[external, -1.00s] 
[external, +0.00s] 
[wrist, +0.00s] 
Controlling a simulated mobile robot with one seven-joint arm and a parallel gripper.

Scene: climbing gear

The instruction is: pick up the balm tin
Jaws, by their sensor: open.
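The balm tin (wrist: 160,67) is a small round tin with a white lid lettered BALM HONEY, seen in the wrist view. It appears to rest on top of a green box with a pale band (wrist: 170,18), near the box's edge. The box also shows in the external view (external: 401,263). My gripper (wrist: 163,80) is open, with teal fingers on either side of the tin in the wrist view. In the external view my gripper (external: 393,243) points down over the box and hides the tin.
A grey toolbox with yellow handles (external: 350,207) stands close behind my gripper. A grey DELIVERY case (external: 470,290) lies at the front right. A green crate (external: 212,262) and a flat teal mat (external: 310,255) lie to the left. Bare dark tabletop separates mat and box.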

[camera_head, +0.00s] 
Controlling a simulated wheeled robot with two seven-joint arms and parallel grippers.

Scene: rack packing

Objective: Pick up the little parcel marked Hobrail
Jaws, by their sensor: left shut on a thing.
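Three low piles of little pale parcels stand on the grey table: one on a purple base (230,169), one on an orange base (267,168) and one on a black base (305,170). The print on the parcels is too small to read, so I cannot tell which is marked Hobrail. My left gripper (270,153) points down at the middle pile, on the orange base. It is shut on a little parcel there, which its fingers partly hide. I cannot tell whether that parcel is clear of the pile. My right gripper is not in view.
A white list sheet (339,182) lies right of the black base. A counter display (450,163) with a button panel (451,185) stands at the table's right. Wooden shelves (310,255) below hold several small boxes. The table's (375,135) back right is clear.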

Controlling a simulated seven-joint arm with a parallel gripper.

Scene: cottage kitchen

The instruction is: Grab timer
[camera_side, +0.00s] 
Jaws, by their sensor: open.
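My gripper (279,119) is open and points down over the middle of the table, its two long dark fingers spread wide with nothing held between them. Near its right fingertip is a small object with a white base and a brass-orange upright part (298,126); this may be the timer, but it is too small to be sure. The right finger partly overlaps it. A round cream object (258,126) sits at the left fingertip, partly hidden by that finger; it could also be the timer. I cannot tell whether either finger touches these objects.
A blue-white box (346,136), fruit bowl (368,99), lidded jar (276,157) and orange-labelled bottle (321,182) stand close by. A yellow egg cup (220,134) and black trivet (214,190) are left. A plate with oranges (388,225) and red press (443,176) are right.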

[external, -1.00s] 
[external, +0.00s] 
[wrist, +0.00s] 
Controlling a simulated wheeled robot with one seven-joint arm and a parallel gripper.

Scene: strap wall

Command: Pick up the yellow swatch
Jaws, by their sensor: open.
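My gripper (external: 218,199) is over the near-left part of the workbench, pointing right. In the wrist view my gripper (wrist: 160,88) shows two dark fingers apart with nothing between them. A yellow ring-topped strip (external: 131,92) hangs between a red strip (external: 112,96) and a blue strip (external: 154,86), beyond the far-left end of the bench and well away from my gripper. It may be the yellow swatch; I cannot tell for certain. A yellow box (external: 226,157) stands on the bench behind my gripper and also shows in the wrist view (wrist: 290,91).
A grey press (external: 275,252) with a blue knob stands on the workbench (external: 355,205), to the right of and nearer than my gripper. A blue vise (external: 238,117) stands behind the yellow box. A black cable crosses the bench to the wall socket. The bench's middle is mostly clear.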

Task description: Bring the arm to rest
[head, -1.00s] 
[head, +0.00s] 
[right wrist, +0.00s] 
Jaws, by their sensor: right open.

-----

[YOUR GOAL]:
Give the lines again, exactly as they stand, from the beginning of the data through the line with "The instruction is: pick up the balm tin".

[RESULT]:
[external, -1.00s] 
[external, +0.00s] 
[wrist, +0.00s] 
Controlling a simulated mobile robot with one seven-joint arm and a parallel gripper.

Scene: climbing gear

The instruction is: pick up the balm tin

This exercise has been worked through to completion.